Efficient Partitioning of Dynamic Structured Grid Hierarchies

Abstract: This thesis aims at decreasing execution time for large-scale structured adaptive mesh refinement (SAMR) applications executing on general parallel computers. The key contributions are (1) A conceptual dynamically adaptive meta-partitioner able to select and configure an appropriate partitioning technique, based on application and computer state, and (2) A characterization of new and existing domain-based partitioners, enabling a mapping from application and computer state onto appropriate partitioners, and (3) Sketched scalable solutions, expressed in terms of natural regions and expert algorithms, for the problem to efficiently partition large-scale SAMR applications with deep grid hierarchies executing on general parallel computers, and (4) A software partitioning tool Nature+Fable, implementing the greater parts of these sketched scalable solutions and engineered as part of the meta-partitioner.Both in academia and industry, computer simulations of physical phenomena are becoming increasingly popular as they constitute an important complement to real-life testing.

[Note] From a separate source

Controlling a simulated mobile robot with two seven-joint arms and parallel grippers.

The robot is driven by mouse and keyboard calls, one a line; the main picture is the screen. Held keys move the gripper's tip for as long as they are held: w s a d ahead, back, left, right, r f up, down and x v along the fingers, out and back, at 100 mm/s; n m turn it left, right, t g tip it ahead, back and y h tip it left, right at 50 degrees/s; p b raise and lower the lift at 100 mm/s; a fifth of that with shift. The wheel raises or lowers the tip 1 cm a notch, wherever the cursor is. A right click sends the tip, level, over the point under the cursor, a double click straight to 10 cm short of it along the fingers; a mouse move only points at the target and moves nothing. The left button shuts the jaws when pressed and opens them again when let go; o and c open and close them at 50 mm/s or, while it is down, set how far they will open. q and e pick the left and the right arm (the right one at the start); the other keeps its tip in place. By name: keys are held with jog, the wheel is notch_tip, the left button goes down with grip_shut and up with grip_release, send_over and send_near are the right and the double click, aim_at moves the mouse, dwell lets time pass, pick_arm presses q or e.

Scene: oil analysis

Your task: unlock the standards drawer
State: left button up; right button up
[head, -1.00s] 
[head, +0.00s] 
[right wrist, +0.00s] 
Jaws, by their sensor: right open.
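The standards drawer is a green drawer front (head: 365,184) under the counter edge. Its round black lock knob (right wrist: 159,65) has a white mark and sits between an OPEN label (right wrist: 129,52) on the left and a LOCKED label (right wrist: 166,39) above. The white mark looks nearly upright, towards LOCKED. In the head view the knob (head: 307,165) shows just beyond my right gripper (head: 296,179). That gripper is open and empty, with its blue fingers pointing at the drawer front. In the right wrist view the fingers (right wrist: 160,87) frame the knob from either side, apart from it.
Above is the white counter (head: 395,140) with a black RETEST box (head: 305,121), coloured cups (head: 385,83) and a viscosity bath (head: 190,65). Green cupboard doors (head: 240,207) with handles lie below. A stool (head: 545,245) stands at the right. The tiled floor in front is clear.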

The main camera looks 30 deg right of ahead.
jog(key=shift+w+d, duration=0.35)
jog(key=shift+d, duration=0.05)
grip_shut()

In many cases, such simulations are based on solving partial differential equations by numerical methods. Adaptive methods are crucial to efficiently utilize computer resources such as memory and CPU. But even with adaption, the simulations are computationally demanding and yield huge data sets. Thus, parallelization is a necessity, demanding the next level of wise resource utilization --- the partitioning of data. Adaption causes the workload to change dynamically, calling for dynamic (re-) partitioning to maintain efficient resource utilization.The primary motivation for the present work is twofold, viz. (1) No single partitioning technique performs the best for all applications and computer systems, and (2) No established partitioning technique copes efficiently with large-scale SAMR applications with deep grid hierarchies executing on general parallel computers.The conclusions are that the execution time for large-scale SAMR applications can be decreased by the meta-partitioner, and that our proposed scalable solutions exhibit promising properties and behave as expected or better. Consequently, this thesis takes a step towards decreasing the execution times for large-scale SAMR applications.